As shown above, the loss of Scotland to Labour represents a net loss of 40 MPs by Labour vis-a-vis the Conservative Party. When you are seeking 326 MPs in a multiparty democracy to have a majority this is a considerable set back. But there is another significant effect that the destruction of Labour in Scotland will have – it will make the Labour Party suddenly appear to be a much less White Party.
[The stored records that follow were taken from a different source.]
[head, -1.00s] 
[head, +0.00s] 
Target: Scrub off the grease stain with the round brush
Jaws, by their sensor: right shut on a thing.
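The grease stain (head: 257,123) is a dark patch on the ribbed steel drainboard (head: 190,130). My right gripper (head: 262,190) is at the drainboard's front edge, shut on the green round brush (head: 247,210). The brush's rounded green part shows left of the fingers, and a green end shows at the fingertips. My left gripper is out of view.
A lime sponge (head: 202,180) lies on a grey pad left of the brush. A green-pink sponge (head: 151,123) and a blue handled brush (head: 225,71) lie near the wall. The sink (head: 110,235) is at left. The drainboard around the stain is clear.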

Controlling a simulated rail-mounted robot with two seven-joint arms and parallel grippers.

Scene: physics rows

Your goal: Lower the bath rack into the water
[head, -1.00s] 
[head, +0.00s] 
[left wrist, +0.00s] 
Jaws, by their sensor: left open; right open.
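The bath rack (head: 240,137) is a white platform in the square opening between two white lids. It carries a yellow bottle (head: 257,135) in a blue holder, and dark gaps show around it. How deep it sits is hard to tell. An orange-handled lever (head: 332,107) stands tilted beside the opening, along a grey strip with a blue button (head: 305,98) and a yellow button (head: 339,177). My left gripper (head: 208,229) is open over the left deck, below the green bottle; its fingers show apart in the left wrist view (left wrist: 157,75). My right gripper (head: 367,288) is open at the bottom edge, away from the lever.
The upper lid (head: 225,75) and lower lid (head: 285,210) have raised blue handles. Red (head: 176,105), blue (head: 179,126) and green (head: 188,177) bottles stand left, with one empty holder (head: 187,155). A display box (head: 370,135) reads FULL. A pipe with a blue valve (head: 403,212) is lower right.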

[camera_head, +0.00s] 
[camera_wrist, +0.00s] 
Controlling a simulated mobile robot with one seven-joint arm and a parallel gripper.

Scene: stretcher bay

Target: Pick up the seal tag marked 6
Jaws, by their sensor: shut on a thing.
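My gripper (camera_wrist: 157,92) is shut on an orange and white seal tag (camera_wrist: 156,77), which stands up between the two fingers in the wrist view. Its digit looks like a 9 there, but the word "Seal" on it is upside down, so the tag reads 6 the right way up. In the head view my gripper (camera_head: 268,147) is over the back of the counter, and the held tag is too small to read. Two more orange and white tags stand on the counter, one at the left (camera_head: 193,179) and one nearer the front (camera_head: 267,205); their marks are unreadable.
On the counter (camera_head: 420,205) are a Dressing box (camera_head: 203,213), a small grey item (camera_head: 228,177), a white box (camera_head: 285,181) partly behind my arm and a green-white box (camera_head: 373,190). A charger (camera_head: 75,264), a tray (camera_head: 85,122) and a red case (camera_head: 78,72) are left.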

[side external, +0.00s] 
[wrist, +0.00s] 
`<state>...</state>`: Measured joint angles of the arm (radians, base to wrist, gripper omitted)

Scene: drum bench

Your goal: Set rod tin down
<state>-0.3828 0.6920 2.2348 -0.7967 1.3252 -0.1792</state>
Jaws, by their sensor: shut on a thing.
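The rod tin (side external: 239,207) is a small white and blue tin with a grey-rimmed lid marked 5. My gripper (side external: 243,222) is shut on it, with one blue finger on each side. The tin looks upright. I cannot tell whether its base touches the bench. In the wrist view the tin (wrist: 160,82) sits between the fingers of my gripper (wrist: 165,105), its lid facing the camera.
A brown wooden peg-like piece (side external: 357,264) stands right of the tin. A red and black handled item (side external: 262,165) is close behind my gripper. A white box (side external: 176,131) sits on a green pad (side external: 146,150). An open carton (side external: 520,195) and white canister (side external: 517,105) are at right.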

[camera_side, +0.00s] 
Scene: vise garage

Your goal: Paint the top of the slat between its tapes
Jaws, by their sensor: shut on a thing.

In 2010, Labour won 68% of the ethnic vote to the Conservatives 16%. With the defection of its Scottish voters to the SNP, this perception will be strengthened, pushing it well beyond the tipping point where working class Whites in racially divided Northern towns like Rotherham and Bradford simply decide that it is no longer their party.

Flag Day in Labour-controlled Rochdale,
If Labour does a deal with the SNP, it will only confirm the value of the SNP for Scottish voters and make their return to the Labour fold ever more unlikely. It will be seen as the party subservient to the Scots, but even more negatively it will also be seen as the non-White party and the party of the Rotherham rapists.

In an England that is struggling to come to some sense of its own identity, that would likely prove fatal and prepare the way for UKIP to make the kind of inroads that the BNP once threatened to make in Northern Labour strongholds.

For these reasons, Miliband’s threats to spurn an SNP alliance may be more than a mere masquerade. Rather than opting for the easy convenience of a Labour-SNP coalition (assuming both parties get enough MPs), he may well wish to have another throw of the dice and return to the polls in the hope that Scottish voters will either return to Labour and help it to victory or else blame the SNP for any Conservative victory.

Miliband's maneuverings have all the characteristics of a man fighting a battle on the wrong side of history, attempting to stand against the rising tide of ethnopolitics that threatens to tear the Labour Party into competing ethnic blocs.